È stato un rito sacro con momenti inevitabilmente profani. La stragrande maggioranza degli applausi sono stati destinati ai vigili del fuoco che hanno affollato la struttura con le proprie squadre fuori servizio – alcune reduci da turni di 27 ore continuative tra le macerie - e i volontari di associazione e protezione civile. Nel frattempo trecento di loro continuavano a scavare sul greto e intorno ai monconi degli stralli crollati.

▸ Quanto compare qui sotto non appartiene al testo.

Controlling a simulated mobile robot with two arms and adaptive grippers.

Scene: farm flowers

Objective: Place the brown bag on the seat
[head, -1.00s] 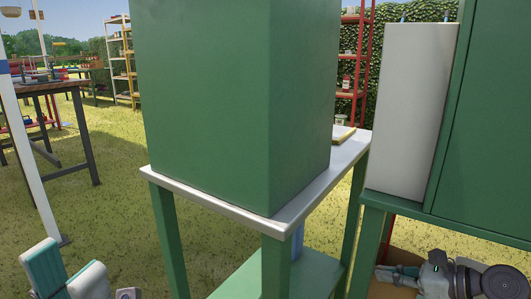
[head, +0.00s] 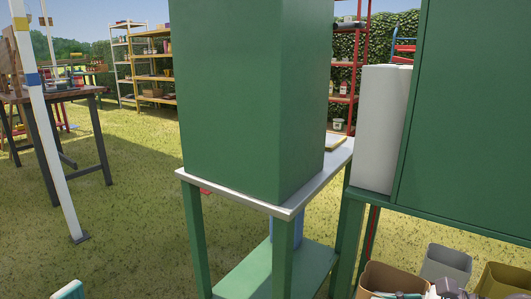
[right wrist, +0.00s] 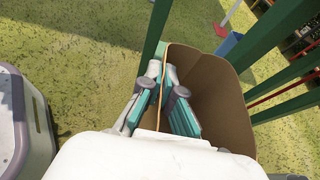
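The brown bag (head: 388,275) is at the lower right of the head view, open at the top. In the right wrist view the bag (right wrist: 215,88) hangs with its mouth toward the camera. My right gripper (right wrist: 163,92) has its teal fingers on either side of the bag's near wall and is shut on that rim. In the head view the gripper is partly cut off by the bottom edge. A teal tip of my left gripper (head: 68,291) shows at the lower left; the rest is out of frame. I cannot make out a seat.
A green stand (head: 288,212) with a white top carries a tall green block (head: 250,100) in front of me. A green cabinet (head: 465,120) stands at the right. A grey bin (head: 446,263) and an olive bin (head: 503,281) sit below it. Open grass lies left.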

Applausi per il premier Conte e per i suoi vice Di Maio e Salvini, decisamente più sommessi rispetto a quelli tributati ai pompieri.
Il Capo dello Stato Mattarella è stata senza dubbio la figura istituzionale salutata con più calore e affetto dalle migliaia di genovesi che fin dalle 8 di mattina hanno fatto la coda per entrare nel padiglione della Fiera. I genovesi che si sono sentiti in dovere di esserci erano migliaia. Molti di più quelli che fuori hanno seguito la cerimonia davanti a due schermi, una vera folla quella che ha attorniato De Ferrari, la piazza della fontana, il punto in cui Genova si riunisce ogni volta che c’è da festeggiare o da piangere.

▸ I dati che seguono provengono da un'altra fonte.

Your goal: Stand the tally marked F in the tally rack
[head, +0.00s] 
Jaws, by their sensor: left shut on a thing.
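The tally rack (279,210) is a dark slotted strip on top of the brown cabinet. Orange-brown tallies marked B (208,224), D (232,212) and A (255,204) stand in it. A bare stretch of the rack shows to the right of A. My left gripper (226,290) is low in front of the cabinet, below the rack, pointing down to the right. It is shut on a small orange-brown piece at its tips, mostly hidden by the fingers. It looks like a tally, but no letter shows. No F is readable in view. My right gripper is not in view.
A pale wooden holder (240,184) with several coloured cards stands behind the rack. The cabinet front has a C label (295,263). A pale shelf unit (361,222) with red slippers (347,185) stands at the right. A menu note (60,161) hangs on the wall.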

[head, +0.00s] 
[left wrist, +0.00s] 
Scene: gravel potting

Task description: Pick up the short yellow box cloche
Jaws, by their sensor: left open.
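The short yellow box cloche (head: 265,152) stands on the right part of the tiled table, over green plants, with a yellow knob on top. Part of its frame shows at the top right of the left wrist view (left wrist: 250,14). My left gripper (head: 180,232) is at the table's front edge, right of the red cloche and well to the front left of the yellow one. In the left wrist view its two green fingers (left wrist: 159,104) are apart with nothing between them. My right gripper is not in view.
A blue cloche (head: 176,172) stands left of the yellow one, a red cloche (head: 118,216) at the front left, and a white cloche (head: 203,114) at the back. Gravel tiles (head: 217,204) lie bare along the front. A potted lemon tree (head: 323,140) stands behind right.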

Momenti invece di tensione all’arrivo del segretario del Partito Democratico Maurizio Martina: sono volate salve di fischi e molti insulti in genovese, non trasferibili.

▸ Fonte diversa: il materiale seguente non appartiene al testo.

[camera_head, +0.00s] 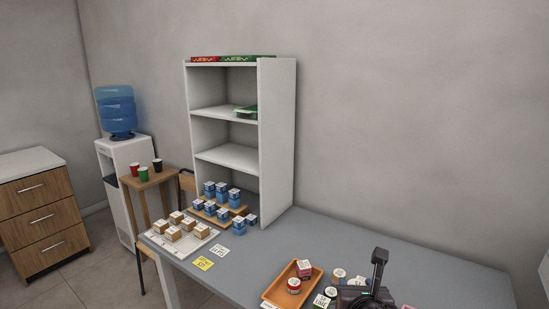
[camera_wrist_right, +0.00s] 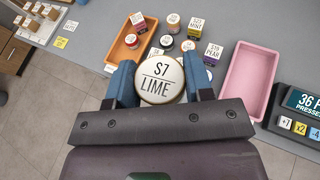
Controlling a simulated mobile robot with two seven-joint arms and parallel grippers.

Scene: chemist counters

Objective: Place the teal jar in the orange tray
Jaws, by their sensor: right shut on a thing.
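My right gripper (camera_head: 368,291) is over the counter, right of the orange tray (camera_head: 269,294) in the head view. In the right wrist view its two blue fingers (camera_wrist_right: 160,68) are shut on a round jar (camera_wrist_right: 159,90) whose cream lid reads "S7 LIME". The jar's side is hidden, so I cannot tell if it is teal. The orange tray (camera_wrist_right: 119,53) lies beyond the jar, up and left. It holds a red jar (camera_head: 293,285) and a red-and-white box (camera_head: 304,268). My left gripper is not in view.
A keypad device (camera_wrist_right: 300,112) is at the right. A white tray of boxes (camera_head: 160,238) and a shelf (camera_head: 276,150) stand farther back. The counter's right side (camera_head: 440,270) is clear.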

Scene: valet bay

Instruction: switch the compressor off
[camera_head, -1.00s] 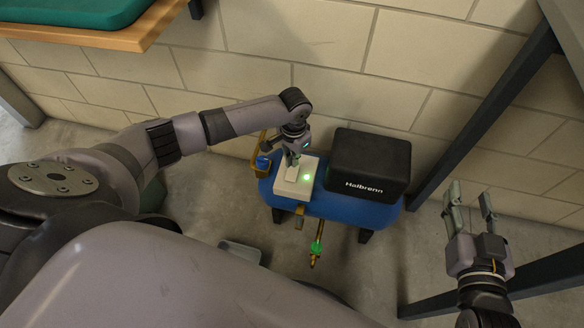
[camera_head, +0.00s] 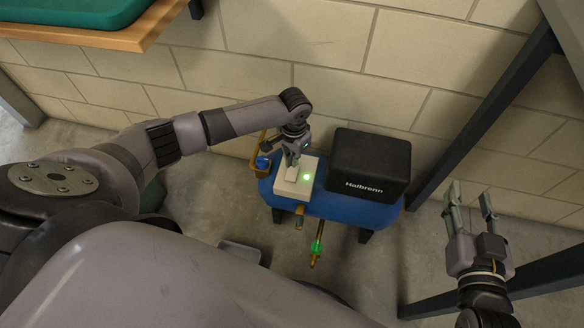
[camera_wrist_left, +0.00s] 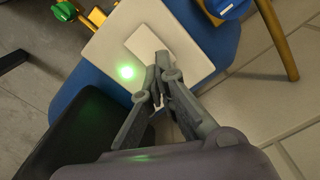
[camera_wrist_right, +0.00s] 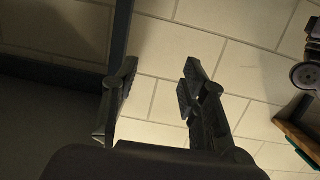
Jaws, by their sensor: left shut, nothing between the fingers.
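The compressor stands on the floor by the wall, with a blue tank (camera_head: 340,211) and a black cover (camera_head: 368,162) marked "Halbrenn". On its left end is a white control box (camera_head: 305,188) with a lit green lamp (camera_head: 306,177). The left wrist view shows the box (camera_wrist_left: 105,45), the lamp (camera_wrist_left: 126,72) and a pale rocker plate (camera_wrist_left: 148,42). My left gripper (camera_head: 291,162) is shut and empty, its fingertips at the near edge of that plate; I cannot tell whether they touch it. My right gripper (camera_head: 470,196) is open and empty, right of the compressor.
A brass pipe with a green valve (camera_head: 317,248) sticks out at the compressor's front. A dark slanted post (camera_head: 485,115) stands to its right, against the block wall (camera_head: 300,45). A wooden shelf with a green tray (camera_head: 75,12) is at upper left.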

Martina non li avrà capiti ma l’ex ministro Roberta Pinotti, che a Genova è stata assessore prima in Provincia e poi in Comune, forse glieli avrà tradotti. Erano parole pesanti, le peggiori ascoltate in mattinata. Tant’è che alla fine della cerimonia funebre alcuni politici hanno preferito uscire da un lato ed evitare la folla.
Le parole dell’Imam di Genova, il momento più toccante
Il Cardinale Angelo Bagnasco è molto benvoluto a Genova: ma è un uomo moderato, conservatore che prosegue la tradizione che fu del Cardinal Siri, per due volte vicino al soglio pontificio, e dell’amatissimo Cardinale Dionigi Tettamanzi, anche lui costretto a più riprese a benedire salme e vittime civili in una città che continua a pagare un tributo eccessivo a incidenti, malgoverni, disastri naturali e assurdità urbanistiche.
Le parole di Bagnasco durante l’Omelia sono state misurate e di buon senso, ha chiesto giustizia ma lo ha fatto sommessamente rispetto ai tuoni scagliati dal Cardinale Sepe a Torre del Greco che ha parlato chiaramente di “incuria, guadagni e inaccettabilità di questo lutto”. Toni duri ascoltati anche nelle cerimonie di chi a Cuneo, Pinerolo e Arquata Scrivia ha rifiutato i funerali ufficiali.
Ma al termine della cerimonia con rito cattolico è stato offerto il microfono agli imam della foltissima comunità araba di Genova. Uno ha pregato recitando pochi versi del “Salaam Alaikum” (erano diverse le vittime musulmane): il secondo, Salah Hussein ha scelto parole toccanti che hanno ricevuto uno scroscio di applausi… “Siamo qui insieme, sotto un unico Dio per stringerci intorno alle vittime e alle famiglie.
È caduto un ponte… un ponte non dovrebbe mai cadere perché unisce e Genova ha sempre unito nella sua storia. Preghiamo per Genova, la Superba, che saprà ancora una volta rialzarsi… Zena in arabo significa la bella”. A Genova la comunità araba è una delle più antiche, esiste dal 1500, come quella armena: il dialetto zeneixe vanta tantissime parole in arabo, quasi intraducibili.
Il lutto “pubblicitario” della Rai
I genovesi, per carattere, chiedono con fastidio. Davanti alle tragedie si rimboccano le mani e non si aspettano l’aiuto di nessuno. Quello della gente della Superba è un carattere spigoloso, difficile, per nulla accogliente. Per cui l’iniziativa della Rai che sabato ha indetto la sua giornata di lutto posizionando una gassa nera nella parte in alto a destra del teleschermo e cancellando tutti gli spot pubblicitari dalle reti televisive nazionali e regionali, generaliste e tematiche, ha ricevuto il sarcasmo dei genovesi: “Avrebbero fatto meglio a incassare quei soldi dalle aziende e offrirli alle vittime.
Sicuramente gli inserzionisti ne sarebbero stati contenti…” si legge on line in uno dei post che ha raccolto il maggiore consenso.
In compenso nella tarda serata di ieri si è appreso che Autostrade per l’Italia sta considerando di cancellare il pedaggio nella zona urbana della città. I caselli urbani sono Genova Ovest, Genova Est, Aeroporto, Pegli, Voltri, Bolzaneto e Nervi: si tratta di una delle aree più remunerative di tutta la rete nazionale. Non si sa se questo diritto sarà garantito ai genovesi o a tutti quelli che subiranno disagi inenarrabili per molti, molti mesi. Se ne parlava da vent’anni. Nei forum i genovesi sono stati chiari: “Paghiamo da sempre, che diano quei soldi alle famiglie di chi non c’è più”.